Entries from a robot dataset:
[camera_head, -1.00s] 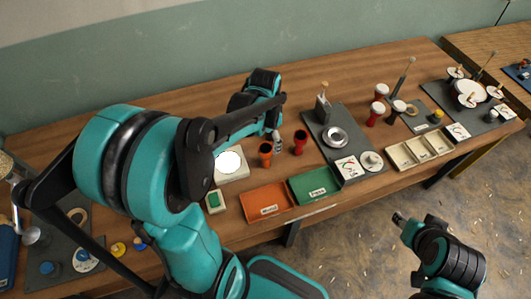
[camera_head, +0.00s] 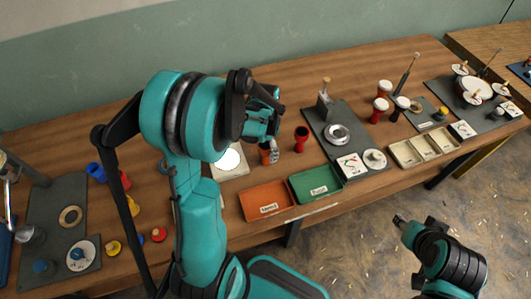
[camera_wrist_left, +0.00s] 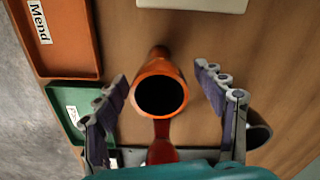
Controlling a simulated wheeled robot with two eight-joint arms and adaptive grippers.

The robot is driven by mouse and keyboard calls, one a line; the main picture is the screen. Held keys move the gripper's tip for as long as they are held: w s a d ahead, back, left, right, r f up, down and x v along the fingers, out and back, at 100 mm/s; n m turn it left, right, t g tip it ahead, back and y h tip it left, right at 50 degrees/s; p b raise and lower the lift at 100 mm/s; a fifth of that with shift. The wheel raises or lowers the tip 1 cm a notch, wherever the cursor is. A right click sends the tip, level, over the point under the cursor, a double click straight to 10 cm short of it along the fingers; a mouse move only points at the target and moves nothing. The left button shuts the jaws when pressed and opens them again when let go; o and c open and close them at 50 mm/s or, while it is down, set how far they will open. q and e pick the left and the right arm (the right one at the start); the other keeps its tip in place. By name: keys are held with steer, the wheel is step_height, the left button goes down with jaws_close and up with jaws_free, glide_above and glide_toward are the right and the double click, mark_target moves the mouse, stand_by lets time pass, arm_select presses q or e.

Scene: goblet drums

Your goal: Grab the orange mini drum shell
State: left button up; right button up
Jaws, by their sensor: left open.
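The orange mini drum shell (camera_head: 264,155) stands on the wooden table, its upper part partly covered by my left gripper in the head view. In the left wrist view the orange shell (camera_wrist_left: 175,72) shows its dark open mouth between the two fingers. My left gripper (camera_wrist_left: 162,82) is open, with a finger on each side of the shell and visible gaps to both. In the head view my left gripper (camera_head: 268,138) hangs over the shell. My right gripper (camera_head: 399,219) is beyond the table's front edge; its jaws are too small to read.
A red shell (camera_head: 301,138) stands close to the right; it also shows in the wrist view (camera_wrist_left: 162,150). A grey metal piece (camera_wrist_left: 259,134) is near the right finger. An orange tray (camera_head: 266,201) and a green tray (camera_head: 315,184) lie in front. A pale pad (camera_head: 230,161) is left.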

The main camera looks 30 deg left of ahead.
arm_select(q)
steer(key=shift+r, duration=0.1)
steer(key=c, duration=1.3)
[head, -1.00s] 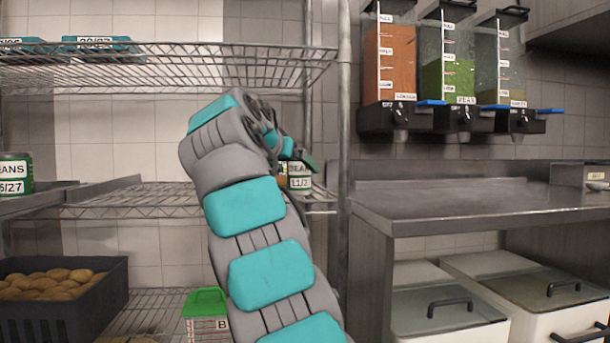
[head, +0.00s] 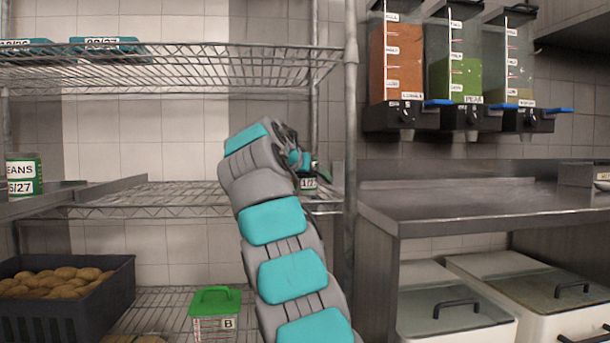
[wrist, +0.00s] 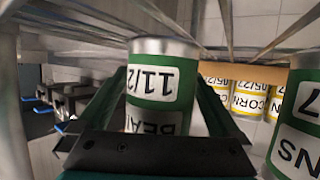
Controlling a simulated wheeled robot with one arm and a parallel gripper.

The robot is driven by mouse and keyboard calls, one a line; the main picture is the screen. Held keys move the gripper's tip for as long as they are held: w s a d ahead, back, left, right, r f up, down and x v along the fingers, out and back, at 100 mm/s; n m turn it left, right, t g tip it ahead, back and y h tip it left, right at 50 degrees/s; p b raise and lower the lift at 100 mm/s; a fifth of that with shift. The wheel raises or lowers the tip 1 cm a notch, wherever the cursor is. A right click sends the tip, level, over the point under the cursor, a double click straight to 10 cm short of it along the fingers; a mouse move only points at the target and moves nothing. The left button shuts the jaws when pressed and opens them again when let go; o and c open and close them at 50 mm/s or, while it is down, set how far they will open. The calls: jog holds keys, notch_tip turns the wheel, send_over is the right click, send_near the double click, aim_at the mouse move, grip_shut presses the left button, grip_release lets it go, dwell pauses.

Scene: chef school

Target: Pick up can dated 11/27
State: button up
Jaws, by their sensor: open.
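The can dated 11/2, its last digit cut off (wrist: 150,85), is a green beans can with a white label. It appears upside down in the wrist view, between the two fingers of my gripper (wrist: 163,100). The fingers are open on either side of it; whether either touches it I cannot tell. In the head view the can (head: 309,184) stands on the middle wire shelf near the right post. My gripper (head: 306,163) is in front of it and hides most of it.
Yellow-labelled corn cans (wrist: 248,98) and another green can (wrist: 298,135) are on the right in the wrist view. A beans can marked 6/27 (head: 22,175) is at far left. The shelf post (head: 350,150) stands close right of my arm. Dispensers (head: 460,75) hang at right.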

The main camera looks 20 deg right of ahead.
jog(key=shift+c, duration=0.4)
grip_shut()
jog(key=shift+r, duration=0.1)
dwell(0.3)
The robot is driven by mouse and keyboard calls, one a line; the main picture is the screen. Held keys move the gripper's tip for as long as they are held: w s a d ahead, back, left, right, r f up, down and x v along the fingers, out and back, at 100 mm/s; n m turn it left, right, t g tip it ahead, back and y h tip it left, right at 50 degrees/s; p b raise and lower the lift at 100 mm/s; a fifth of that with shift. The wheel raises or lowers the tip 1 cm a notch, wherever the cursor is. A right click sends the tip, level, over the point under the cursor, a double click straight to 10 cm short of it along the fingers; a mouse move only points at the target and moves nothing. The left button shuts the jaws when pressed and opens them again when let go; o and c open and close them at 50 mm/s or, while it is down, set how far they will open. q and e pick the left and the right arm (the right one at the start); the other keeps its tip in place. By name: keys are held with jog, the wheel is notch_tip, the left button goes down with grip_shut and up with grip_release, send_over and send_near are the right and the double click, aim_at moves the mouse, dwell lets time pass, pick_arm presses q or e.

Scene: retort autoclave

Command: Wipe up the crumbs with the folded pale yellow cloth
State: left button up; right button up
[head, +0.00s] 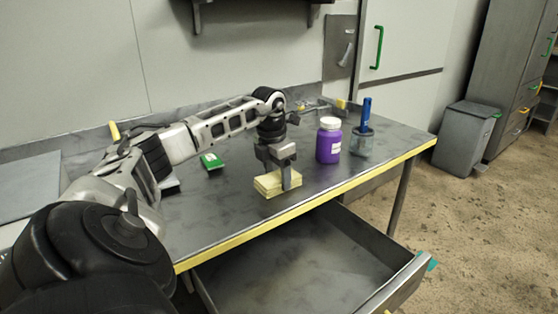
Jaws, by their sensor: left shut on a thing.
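The folded pale yellow cloth (268,185) lies on the grey worktop (225,205) near its front edge. My left gripper (277,180) points down from above and is shut on the cloth, with one finger in front of it. The cloth is at the worktop surface; whether it is pressed flat or slightly lifted I cannot tell. I cannot make out any crumbs; they may be too small or hidden by the cloth and arm. My right gripper is not in view.
A purple jar (328,146) with a white lid stands right of the cloth. A green item (211,161) lies left. An open drawer (305,262) juts out below the yellow front edge.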

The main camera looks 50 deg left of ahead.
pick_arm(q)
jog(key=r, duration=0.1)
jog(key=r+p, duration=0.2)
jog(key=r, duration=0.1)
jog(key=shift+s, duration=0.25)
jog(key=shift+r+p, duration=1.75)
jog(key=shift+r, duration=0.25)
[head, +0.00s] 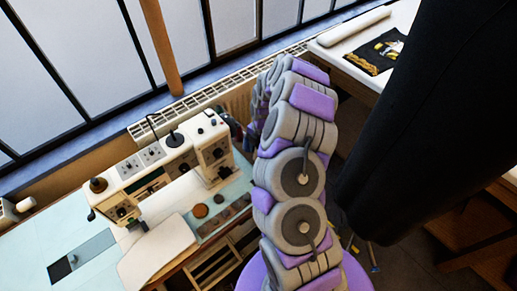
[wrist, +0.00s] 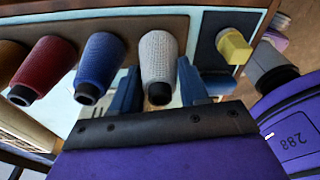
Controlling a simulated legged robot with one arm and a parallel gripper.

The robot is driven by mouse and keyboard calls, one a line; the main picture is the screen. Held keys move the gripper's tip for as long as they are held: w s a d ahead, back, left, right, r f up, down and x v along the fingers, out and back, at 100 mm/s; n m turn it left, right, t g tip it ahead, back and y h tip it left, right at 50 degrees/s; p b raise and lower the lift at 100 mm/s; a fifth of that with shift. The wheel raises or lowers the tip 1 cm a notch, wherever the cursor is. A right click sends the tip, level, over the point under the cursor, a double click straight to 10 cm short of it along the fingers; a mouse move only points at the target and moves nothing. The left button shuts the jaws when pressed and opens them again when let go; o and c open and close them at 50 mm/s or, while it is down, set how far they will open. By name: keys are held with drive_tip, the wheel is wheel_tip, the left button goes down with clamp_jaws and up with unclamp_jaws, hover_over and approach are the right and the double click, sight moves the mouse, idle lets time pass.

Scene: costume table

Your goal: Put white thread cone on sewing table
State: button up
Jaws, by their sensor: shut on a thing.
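The white thread cone (wrist: 159,52) is in the wrist view, between the blue fingers of my gripper (wrist: 158,78). My gripper is shut on it, and its dark tip points toward the camera. It stands in line with the other cones; whether it is still supported there I cannot tell. The sewing table (head: 92,262) is at the lower left of the head view, with a light blue top and a cream sewing machine (head: 160,172) on it. My arm fills the middle of the head view; my gripper and the white cone are not visible there.
A blue cone (wrist: 98,65) and a red cone (wrist: 44,68) are left of the white one. A yellow item (wrist: 233,47) is to its right. A large black hanging shape (head: 425,130) is right of my arm. The sewing table's left part has clear surface.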

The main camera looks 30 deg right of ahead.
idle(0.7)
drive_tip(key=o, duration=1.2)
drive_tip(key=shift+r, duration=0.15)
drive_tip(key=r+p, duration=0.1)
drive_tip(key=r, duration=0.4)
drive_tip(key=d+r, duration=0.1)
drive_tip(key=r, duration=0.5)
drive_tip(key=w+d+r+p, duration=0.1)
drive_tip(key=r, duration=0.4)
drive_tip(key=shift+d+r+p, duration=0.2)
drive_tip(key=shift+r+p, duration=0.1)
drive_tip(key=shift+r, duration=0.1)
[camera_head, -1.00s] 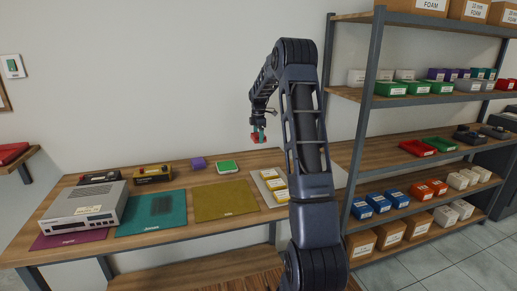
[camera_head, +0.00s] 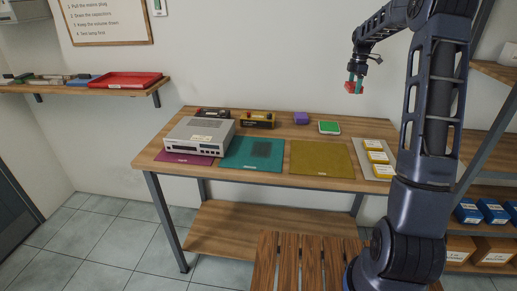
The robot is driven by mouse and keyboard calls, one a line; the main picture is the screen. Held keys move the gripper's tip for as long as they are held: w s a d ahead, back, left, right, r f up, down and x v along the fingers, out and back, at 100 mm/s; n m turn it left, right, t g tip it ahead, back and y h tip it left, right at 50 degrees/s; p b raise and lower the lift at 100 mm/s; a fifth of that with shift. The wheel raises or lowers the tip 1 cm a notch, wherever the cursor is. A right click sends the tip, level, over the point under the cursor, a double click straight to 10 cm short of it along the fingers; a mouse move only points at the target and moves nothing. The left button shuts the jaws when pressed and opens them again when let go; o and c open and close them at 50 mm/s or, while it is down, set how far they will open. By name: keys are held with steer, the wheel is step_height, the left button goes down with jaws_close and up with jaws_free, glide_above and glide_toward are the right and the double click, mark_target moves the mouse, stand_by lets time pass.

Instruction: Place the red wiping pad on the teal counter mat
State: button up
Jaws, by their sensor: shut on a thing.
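My gripper (camera_head: 355,83) is raised in the air above the back right part of the workbench, in front of the wall. It is shut on a small red thing, the red wiping pad (camera_head: 353,89), which hangs well above the bench top. The teal counter mat (camera_head: 235,161) lies flat on the bench, left of and below my gripper. A dark square patch shows on the mat's upper right part. The silver hi-fi unit stands beside the mat and overlaps its left edge in this view.
The silver hi-fi unit (camera_head: 193,146) stands on a magenta mat (camera_head: 184,158). An olive mat (camera_head: 320,172) lies right of the teal one. Behind are a yellow-black device (camera_head: 257,121), a purple block (camera_head: 301,118) and a green-topped box (camera_head: 329,128). A tray with yellow boxes (camera_head: 378,157) sits right.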

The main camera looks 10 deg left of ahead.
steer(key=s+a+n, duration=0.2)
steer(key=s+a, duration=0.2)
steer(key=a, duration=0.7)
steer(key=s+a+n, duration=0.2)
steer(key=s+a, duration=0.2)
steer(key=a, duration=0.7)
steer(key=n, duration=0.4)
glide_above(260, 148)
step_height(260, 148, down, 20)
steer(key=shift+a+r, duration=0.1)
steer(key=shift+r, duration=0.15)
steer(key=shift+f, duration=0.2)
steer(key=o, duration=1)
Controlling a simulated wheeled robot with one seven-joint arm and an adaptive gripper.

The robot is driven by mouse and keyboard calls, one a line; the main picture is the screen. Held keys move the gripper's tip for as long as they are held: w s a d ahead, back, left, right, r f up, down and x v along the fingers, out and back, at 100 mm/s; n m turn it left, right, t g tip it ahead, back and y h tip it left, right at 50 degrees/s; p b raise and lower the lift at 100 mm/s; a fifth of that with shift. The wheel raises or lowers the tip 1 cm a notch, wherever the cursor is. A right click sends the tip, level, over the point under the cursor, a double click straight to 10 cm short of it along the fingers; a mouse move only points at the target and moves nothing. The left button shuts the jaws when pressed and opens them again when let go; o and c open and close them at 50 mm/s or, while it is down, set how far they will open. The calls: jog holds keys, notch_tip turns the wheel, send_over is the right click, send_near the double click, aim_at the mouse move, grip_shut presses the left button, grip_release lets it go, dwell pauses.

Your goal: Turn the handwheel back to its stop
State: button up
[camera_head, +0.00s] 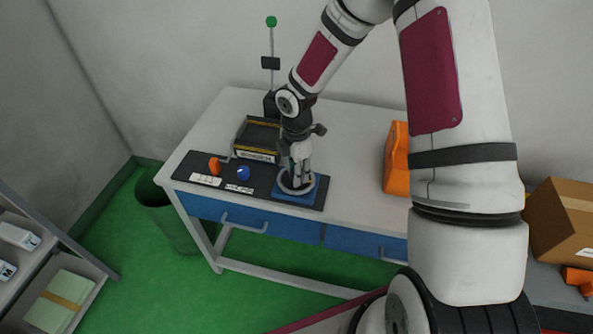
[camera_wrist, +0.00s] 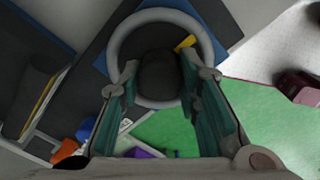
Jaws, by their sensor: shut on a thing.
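The handwheel (camera_head: 297,192) is a grey ring on a blue square base (camera_head: 296,201), at the right end of the dark panel on the workbench. In the wrist view the handwheel (camera_wrist: 162,15) shows a thick pale rim, a dark hub (camera_wrist: 160,77) and a yellow mark (camera_wrist: 186,43) at the upper right of the hub. My gripper (camera_head: 299,181) points down onto the wheel. In the wrist view the two fingers of my gripper (camera_wrist: 159,72) lie on either side of the hub and are shut on the handwheel. The fingers hide the lower part of the rim.
Left of the wheel, the panel carries a blue knob (camera_head: 243,173), an orange part (camera_head: 214,166) and white labels. A dark tray (camera_head: 256,137) and a pole with a green lamp (camera_head: 271,21) stand behind. An orange object (camera_head: 397,160) stands on the bench to the right.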

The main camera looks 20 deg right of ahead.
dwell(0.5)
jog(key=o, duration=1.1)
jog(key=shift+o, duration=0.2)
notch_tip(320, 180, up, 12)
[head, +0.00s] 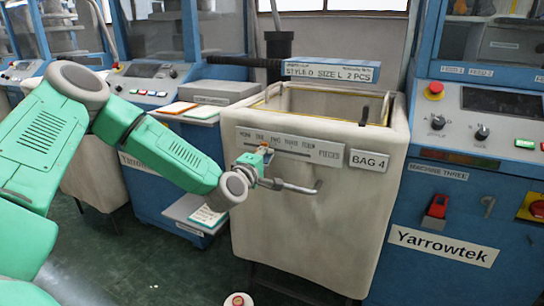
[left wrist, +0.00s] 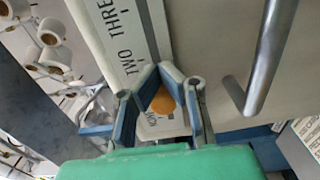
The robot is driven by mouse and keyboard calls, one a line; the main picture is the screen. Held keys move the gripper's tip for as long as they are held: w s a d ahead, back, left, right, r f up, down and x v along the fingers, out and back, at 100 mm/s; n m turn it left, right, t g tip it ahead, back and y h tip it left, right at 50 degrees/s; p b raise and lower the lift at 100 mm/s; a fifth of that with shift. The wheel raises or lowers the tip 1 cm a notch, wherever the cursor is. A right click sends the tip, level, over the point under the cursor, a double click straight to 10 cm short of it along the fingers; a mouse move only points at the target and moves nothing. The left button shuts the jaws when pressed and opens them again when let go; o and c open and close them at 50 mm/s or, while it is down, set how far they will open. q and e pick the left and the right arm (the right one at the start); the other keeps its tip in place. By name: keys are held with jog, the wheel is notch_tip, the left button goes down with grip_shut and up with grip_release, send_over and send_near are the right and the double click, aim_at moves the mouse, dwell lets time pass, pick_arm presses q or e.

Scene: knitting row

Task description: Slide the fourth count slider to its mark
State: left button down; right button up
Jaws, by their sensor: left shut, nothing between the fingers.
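The pale bin marked BAG 4 (head: 310,225) carries a grey count plate (head: 328,150) with a slot and the words NONE to FOUR, then PIECES. The small orange slider knob (head: 265,149) is near the plate's left part, around ONE; the gripper partly hides it. In the left wrist view the orange knob (left wrist: 162,102) shows between my finger links, with TWO and THREE beyond it. My left gripper (head: 262,158) is shut at the plate, its fingers around or just in front of the knob. Contact cannot be told. My right gripper is out of view.
A sign above the bin (head: 331,71) reads STYLE D SIZE L 2 PCS. A metal bar handle (head: 300,188) sticks out below the plate, close to the gripper. A blue machine with controls (head: 470,150) stands on the right. The floor on the left is partly clear.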

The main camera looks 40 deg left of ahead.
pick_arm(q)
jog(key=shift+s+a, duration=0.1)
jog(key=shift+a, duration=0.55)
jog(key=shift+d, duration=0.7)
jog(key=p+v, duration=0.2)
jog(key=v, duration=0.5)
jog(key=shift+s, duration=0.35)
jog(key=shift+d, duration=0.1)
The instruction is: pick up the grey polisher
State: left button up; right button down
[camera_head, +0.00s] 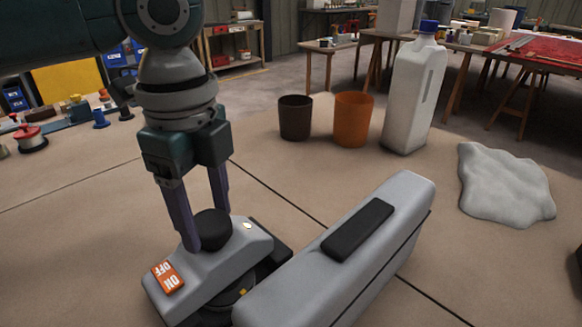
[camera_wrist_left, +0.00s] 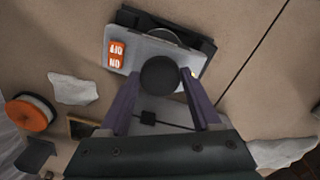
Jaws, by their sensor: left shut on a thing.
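The grey polisher (camera_head: 237,246) has an orange ON/OFF switch and a round black knob (camera_head: 211,228). It sits at the lower left of the head view, and I cannot tell whether its base touches the bench. My left gripper (camera_head: 207,233) reaches down from above and is shut on the black knob, one finger on each side. The left wrist view also shows the polisher (camera_wrist_left: 141,53) with its knob (camera_wrist_left: 159,75) between the fingertips. The polisher's lower right part is hidden behind a long grey block. My right gripper is not in view.
The long grey block (camera_head: 290,285) with a black top grip stands close beside the polisher. A brown cup (camera_head: 296,118), an orange cup (camera_head: 352,120), a white jug (camera_head: 414,95) and a crumpled white cloth (camera_head: 505,185) are farther back. Bench left of the polisher is clear.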

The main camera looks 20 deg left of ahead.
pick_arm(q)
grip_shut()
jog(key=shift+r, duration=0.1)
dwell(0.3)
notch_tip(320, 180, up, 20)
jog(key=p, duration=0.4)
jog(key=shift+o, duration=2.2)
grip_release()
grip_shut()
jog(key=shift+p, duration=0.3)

Task objective: Beginning with the line that contains "Scene: knitting row" and ending with the line that contains "State: left button down; right button up", repeat exactly those lines and no others.

Reply to the task:
Scene: knitting row

Task description: Slide the fourth count slider to its mark
State: left button down; right button up

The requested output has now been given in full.